Но на этом пути случается множество потерь и неудач, которые препятствуют кумулятивному пониманию прошлого. Одна из неудач вызвана тенденцией к некритическому принятию представления о том, что нынешнему поколению удалось более или менее навсегда разрешить некоторые вопросы. Свойственна ли эта тенденция в долгосрочной перспективе как сторонникам левых, так и правых политических взглядов, не совсем ясно. Мне несколько больше известно о положении дел в правой части политического спектра, чем в левой, причем по двум причинам. Одна отчасти случайна. Эта книга была написана в период, когда политический климат был консервативным, а в научной среде господствовали сильные ревизионистские течения против прежних исследований, которые могли бы внушить опасения по поводу нашего собственного общества. К моменту завершения работы над этой книгой уже давала о себе знать реакция против этого течения. Другая причина проще: предрассудки левых доктринеров нередко до смешного примитивны. Ни у кого нет особых проблем в том, чтобы распознать их.

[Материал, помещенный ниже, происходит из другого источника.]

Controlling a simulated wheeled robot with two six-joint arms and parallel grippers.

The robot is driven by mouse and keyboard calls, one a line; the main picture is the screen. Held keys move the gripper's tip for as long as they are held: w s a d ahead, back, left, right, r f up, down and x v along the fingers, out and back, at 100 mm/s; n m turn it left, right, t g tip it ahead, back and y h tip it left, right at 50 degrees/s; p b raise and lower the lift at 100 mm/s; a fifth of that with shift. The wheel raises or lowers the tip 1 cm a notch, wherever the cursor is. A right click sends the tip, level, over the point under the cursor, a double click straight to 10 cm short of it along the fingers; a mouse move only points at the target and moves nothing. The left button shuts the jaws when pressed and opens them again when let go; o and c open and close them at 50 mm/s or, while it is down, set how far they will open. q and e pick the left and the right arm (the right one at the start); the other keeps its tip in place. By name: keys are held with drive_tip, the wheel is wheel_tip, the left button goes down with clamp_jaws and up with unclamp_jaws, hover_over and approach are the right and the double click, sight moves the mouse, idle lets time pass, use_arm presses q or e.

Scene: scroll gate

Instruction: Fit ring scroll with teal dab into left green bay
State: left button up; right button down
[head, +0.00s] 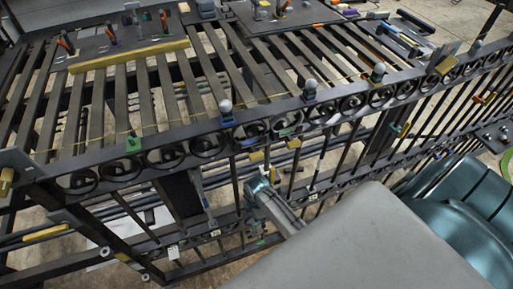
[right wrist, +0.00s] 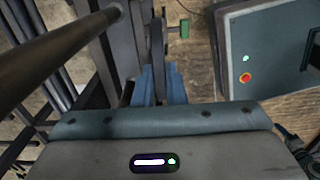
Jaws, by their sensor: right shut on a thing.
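The gate's upper band of ring scrolls (head: 165,155) runs across the head view. A green block (head: 134,144) marks its left part, and a green strip (head: 291,132) sits further right, past some blue blocks. My right gripper (head: 262,183) is in front of the gate's bars, below the band and to the right of the left green block. In the right wrist view its blue fingers (right wrist: 158,84) are shut on a dark, thin scroll (right wrist: 158,45) seen nearly edge-on. No teal dab can be made out on it. My left gripper is not in view.
A dark slatted bench (head: 140,90) lies behind the band, with clamps and boards on it. Round-topped posts (head: 225,106) stand along the rail. Vertical bars are close to my right gripper. A green-ended peg (right wrist: 183,28) shows beyond the held scroll in the wrist view.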

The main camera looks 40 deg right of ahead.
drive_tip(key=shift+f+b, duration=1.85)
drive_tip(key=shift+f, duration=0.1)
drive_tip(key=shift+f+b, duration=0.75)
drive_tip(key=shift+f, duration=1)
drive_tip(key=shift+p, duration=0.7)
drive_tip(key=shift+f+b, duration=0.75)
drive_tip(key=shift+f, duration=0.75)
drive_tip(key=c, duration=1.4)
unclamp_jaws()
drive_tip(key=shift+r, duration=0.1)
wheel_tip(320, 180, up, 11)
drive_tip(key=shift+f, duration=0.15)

По этой причине последующие замечания посвящены в основном одной из разновидностей консервативных предрассудков. Их цель – уберечь любознательного дилетанта или начинающего профессионала от некоторых крайних вариантов консервативного ревизионизма, т. е. от взглядов, суть которых в том, что практические количественные расчеты современной науки «разрушили» все прежние интерпретации и что приверженность к каким-либо их сколько-нибудь существенным аспектам оказывается не более чем «утверждением религиозного мифа», – такого рода оценки встречаются чаще в устных беседах, чем в печатной форме, поскольку печатная публикация заставляет авторов вернуться к более безопасной умеренной позиции. Внимательный взгляд на статистические данные, на которых основывается эта критика, указывает – в некоторых важных случаях, которые рассматриваются ниже, – на то, что статистика на самом деле подтверждает прежние теории. После технического анализа я представлю некоторые размышления об общей направленности этих аргументов. Но для начала я хотел бы прояснить общий смысл моих замечаний. Хотя у меня нет специальной подготовки по статистике, мне все-таки досаждает ненависть ко всему техническому, которая отвергает с порога любые подсчеты. Было бы несправедливо называть это искажение гуманистической ментальности луддизмом, поскольку луддиты все-таки вели себя умнее. Однако это приложение не стоит воспринимать и в качестве непрямого выпада против любого консервативного ревизионизма. Все, кому знакома отчасти литература, на которой основана эта книга, увидят сходство между некоторыми аргументами у меня и в выдающихся сочинениях ревизионистов. Наконец, те ученые, чьи труды рассматриваются ниже, не выказывают самодовольства, которое царит среди тех, кто делает ненадежные умозаключения частью профессионального консенсуса, причем при изучении человека – самого главного разрушителя всех мнений.
Прежде всего я хотел бы заняться важным исследованием Д. Брантона и Д. Пеннингтона, посвященным Долгому парламенту. Это главный труд внутри влиятельной традиции исторических сочинений, которая не хочет признавать, что в основе английской гражданской войны был серьезный социальный раскол.[302] На первый взгляд их исследование подтверждает этот тезис и, в частности, опровергает взгляды Тони.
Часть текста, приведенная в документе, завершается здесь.